The study of electoral law reform in the Middle East and North Africa (MENA) over the past decade helps us identify the lessons learned and the ones still to be learned. The participants of the conference will discuss how these reforms impact the region’s deeply divided societies, and how they may contribute to mediating conflicts. Special attention will be paid to the electoral law debate in Lebanon, the only Arab country with a long record of democratic practice and a broad occurrence of electoral law modeling. Furthermore, we will raise attention to examples from other world regions and study their experiences.
Now is the right moment to take stock of the progress made in this area and to bring together the knowledge and skills of experts – practitioners and academics – from within and outside the region to assess the progress to date and to foster a debate that will improve elections and social integration well beyond the MENA region. The conference aims to create an academic platform for this discussion that may improve and better mobilize the international community’s support for the democratization and electoral reform processes.

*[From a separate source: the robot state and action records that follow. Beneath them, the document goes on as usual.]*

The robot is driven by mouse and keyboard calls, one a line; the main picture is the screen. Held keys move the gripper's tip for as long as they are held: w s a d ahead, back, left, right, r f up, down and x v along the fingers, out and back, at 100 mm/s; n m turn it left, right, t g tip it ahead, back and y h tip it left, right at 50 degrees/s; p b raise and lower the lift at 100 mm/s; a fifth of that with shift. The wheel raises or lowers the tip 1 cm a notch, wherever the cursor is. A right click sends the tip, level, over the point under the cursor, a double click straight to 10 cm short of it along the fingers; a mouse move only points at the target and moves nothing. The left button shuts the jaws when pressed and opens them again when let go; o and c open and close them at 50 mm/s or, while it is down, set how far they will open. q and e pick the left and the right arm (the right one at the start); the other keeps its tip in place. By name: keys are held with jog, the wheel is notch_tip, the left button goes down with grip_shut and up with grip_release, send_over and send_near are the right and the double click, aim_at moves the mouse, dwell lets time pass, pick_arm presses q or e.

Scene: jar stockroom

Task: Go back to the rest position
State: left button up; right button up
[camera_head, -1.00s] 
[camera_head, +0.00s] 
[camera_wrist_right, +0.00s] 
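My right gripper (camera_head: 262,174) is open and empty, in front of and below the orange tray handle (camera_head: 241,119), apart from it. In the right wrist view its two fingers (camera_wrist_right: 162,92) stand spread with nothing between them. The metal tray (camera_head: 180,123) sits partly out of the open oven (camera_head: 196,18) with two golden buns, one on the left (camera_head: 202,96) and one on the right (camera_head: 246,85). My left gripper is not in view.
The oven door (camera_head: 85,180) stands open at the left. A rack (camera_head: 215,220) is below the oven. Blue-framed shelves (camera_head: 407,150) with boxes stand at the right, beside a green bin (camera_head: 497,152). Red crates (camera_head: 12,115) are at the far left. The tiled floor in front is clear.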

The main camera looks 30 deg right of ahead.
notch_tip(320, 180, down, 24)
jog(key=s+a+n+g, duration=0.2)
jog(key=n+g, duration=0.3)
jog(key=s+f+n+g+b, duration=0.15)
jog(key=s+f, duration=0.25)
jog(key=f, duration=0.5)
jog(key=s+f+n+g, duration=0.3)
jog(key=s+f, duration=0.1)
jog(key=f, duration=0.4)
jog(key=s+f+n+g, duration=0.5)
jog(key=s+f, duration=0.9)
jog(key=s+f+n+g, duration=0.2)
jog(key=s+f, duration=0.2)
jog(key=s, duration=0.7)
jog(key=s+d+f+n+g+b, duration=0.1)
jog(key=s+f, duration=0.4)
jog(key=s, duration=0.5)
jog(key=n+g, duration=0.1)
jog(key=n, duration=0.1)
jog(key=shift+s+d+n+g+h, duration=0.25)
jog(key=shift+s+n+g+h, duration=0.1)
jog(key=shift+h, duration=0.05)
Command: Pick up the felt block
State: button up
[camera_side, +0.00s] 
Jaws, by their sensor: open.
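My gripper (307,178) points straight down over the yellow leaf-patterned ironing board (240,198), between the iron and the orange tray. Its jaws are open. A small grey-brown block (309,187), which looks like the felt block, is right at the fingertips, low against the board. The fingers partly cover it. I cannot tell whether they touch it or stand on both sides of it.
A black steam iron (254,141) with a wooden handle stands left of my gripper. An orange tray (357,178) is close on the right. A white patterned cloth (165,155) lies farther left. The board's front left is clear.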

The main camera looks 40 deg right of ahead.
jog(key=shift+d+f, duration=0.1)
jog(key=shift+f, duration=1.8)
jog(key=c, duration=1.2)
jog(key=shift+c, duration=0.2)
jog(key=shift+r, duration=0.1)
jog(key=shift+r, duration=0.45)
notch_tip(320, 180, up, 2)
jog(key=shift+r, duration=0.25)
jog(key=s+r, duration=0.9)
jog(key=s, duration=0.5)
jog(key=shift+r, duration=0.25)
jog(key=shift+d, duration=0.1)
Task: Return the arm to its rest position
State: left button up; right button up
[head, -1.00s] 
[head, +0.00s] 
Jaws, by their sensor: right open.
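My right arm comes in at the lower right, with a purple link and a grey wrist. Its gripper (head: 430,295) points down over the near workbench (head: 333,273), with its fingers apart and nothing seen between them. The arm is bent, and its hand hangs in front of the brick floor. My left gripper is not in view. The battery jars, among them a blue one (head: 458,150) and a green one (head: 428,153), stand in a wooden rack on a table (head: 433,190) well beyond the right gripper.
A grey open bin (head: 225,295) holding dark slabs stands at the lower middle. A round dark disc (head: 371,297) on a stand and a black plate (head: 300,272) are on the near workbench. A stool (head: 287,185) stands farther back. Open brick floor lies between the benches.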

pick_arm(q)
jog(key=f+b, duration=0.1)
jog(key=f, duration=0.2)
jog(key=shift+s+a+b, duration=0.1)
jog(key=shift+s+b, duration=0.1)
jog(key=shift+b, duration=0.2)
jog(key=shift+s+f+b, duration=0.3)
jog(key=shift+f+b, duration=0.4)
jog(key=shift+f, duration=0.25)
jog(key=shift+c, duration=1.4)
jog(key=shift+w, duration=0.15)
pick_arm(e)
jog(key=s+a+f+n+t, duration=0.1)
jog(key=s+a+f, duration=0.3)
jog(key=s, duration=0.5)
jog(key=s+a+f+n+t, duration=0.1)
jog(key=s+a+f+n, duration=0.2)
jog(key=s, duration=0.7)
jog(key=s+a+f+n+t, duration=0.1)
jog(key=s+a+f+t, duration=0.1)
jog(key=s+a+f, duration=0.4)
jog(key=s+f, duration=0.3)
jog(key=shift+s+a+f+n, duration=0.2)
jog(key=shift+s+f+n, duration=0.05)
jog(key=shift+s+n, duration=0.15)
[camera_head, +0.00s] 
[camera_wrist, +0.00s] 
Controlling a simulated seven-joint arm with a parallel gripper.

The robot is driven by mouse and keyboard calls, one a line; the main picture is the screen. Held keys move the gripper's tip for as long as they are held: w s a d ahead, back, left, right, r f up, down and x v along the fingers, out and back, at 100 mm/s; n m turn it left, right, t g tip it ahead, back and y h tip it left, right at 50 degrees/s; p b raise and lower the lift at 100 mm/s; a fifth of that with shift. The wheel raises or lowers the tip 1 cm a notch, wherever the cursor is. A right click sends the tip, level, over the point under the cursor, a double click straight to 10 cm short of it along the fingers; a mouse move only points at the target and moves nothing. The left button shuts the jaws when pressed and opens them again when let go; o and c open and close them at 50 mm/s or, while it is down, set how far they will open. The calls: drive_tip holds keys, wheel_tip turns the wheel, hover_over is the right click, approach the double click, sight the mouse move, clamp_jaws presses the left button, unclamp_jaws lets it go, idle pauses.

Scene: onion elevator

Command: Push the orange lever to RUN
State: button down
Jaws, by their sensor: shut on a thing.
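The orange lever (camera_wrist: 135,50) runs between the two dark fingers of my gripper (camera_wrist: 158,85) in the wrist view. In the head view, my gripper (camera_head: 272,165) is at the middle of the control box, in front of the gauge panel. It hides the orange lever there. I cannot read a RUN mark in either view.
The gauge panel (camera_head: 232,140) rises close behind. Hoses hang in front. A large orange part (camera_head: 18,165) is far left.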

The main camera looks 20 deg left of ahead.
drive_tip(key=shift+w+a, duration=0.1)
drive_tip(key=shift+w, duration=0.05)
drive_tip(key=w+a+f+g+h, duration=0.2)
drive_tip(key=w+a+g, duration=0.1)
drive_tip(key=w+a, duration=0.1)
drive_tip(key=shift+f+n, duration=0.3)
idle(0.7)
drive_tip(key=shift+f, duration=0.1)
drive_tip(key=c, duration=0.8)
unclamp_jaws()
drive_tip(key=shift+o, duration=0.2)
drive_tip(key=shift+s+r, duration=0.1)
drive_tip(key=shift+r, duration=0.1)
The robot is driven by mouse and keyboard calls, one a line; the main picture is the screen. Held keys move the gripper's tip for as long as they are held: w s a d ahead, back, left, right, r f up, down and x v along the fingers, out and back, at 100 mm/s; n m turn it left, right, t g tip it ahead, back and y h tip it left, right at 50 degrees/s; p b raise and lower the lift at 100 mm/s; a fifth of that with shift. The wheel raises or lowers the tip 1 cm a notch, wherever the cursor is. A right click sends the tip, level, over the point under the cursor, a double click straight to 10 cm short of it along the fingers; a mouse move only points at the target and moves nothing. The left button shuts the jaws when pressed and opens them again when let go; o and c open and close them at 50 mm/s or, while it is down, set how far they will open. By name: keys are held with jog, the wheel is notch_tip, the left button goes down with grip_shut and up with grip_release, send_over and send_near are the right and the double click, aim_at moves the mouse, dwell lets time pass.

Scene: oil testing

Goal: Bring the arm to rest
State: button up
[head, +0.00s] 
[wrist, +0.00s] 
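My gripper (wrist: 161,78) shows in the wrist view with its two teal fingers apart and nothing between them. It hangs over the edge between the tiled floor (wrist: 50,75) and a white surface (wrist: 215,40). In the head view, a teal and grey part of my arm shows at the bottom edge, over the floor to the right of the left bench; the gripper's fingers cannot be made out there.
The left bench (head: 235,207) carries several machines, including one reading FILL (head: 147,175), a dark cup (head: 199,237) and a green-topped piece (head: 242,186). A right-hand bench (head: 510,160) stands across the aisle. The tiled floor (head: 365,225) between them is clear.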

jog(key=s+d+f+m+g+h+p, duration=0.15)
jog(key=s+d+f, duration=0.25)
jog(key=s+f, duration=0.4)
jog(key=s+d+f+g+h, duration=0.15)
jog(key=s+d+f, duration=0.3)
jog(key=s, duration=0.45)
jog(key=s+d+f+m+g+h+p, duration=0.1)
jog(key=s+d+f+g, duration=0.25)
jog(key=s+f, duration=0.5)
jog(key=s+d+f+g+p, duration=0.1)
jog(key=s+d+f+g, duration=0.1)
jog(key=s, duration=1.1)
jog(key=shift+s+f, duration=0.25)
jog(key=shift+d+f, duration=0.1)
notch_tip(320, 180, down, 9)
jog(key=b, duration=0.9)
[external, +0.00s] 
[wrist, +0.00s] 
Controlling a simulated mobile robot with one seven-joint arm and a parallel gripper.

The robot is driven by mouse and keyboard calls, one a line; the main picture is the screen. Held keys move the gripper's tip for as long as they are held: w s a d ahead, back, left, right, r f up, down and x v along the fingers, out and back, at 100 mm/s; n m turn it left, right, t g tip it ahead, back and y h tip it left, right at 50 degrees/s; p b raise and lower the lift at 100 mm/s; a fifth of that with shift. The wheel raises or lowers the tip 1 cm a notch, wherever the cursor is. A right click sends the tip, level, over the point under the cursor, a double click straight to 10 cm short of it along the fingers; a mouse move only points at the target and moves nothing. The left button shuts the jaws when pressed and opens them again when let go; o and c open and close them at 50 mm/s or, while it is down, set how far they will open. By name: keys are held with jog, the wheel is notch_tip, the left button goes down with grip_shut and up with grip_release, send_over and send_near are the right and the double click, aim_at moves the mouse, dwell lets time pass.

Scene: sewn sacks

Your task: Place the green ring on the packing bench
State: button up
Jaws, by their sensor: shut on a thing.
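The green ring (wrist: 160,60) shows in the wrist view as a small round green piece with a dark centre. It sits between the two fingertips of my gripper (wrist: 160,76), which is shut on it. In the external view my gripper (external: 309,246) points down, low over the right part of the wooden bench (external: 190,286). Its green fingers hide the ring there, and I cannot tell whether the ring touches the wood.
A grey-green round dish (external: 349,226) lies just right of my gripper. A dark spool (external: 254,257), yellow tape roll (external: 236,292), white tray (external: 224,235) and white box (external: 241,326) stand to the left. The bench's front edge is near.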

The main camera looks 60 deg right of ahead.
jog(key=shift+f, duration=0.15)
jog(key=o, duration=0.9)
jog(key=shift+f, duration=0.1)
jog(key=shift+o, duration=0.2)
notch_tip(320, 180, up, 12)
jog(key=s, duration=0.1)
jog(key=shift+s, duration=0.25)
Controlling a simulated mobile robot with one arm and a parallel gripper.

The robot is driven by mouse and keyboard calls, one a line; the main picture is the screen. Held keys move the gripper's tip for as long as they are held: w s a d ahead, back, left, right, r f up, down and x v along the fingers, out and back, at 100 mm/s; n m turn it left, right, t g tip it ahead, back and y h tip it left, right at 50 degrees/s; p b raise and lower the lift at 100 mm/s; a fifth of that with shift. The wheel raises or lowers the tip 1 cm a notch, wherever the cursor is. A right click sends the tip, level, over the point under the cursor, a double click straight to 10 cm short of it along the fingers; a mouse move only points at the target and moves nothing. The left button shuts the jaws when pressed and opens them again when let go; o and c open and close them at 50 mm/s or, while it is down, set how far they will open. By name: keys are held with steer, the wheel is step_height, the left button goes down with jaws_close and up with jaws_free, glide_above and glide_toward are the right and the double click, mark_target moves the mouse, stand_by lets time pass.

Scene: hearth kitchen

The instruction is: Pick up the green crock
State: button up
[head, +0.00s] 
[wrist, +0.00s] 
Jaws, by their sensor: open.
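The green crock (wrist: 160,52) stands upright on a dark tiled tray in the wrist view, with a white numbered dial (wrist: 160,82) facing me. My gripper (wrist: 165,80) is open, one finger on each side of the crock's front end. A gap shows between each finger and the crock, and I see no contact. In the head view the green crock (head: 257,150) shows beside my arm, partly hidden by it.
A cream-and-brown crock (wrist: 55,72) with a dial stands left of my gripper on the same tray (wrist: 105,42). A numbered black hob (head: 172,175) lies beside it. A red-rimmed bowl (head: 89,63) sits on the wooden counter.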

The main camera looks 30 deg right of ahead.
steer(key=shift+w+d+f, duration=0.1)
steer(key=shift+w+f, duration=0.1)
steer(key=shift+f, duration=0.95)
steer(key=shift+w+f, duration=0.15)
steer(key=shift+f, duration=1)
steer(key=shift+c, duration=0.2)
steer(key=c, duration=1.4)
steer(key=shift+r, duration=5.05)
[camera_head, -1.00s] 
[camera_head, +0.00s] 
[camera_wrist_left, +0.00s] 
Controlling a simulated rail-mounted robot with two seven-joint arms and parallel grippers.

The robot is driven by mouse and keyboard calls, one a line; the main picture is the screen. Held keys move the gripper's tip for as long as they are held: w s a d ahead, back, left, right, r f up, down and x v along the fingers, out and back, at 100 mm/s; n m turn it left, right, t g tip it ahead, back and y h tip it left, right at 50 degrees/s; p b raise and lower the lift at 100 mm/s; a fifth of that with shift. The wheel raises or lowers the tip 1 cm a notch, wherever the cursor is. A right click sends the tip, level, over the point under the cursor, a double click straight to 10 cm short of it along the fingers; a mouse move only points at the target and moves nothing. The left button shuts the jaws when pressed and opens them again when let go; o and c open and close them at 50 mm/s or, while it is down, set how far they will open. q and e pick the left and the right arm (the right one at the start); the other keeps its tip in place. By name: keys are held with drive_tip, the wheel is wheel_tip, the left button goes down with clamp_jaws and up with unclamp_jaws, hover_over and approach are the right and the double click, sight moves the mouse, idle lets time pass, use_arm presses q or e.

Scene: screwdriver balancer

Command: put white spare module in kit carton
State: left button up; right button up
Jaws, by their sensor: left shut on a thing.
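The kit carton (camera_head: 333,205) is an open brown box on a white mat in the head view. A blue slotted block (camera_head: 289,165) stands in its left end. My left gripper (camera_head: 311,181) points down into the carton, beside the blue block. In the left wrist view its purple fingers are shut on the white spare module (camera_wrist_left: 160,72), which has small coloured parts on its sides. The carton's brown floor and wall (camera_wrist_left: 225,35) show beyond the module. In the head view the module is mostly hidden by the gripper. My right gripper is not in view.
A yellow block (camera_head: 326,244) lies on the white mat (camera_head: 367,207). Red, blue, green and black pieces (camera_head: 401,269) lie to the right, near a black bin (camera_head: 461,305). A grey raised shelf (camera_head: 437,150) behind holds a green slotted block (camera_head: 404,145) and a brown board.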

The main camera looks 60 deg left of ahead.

In order to connect different levels of theoretical and practical knowledge about elections and electoral laws, we are inviting:
- Academics from various disciplines studying and comparing electoral systems inside and outside the MENA region;
- Legislators who have participated in the legal framing of electoral processes;
- Representatives of independent expert bodies and ministries managing and supervising electoral processes;
- Political party leaders who are engaged in electoral law reform; and,
- Members of civil society and nongovernmental organizations who are engaged in raising voter awareness, electoral reform advocacy and election monitoring.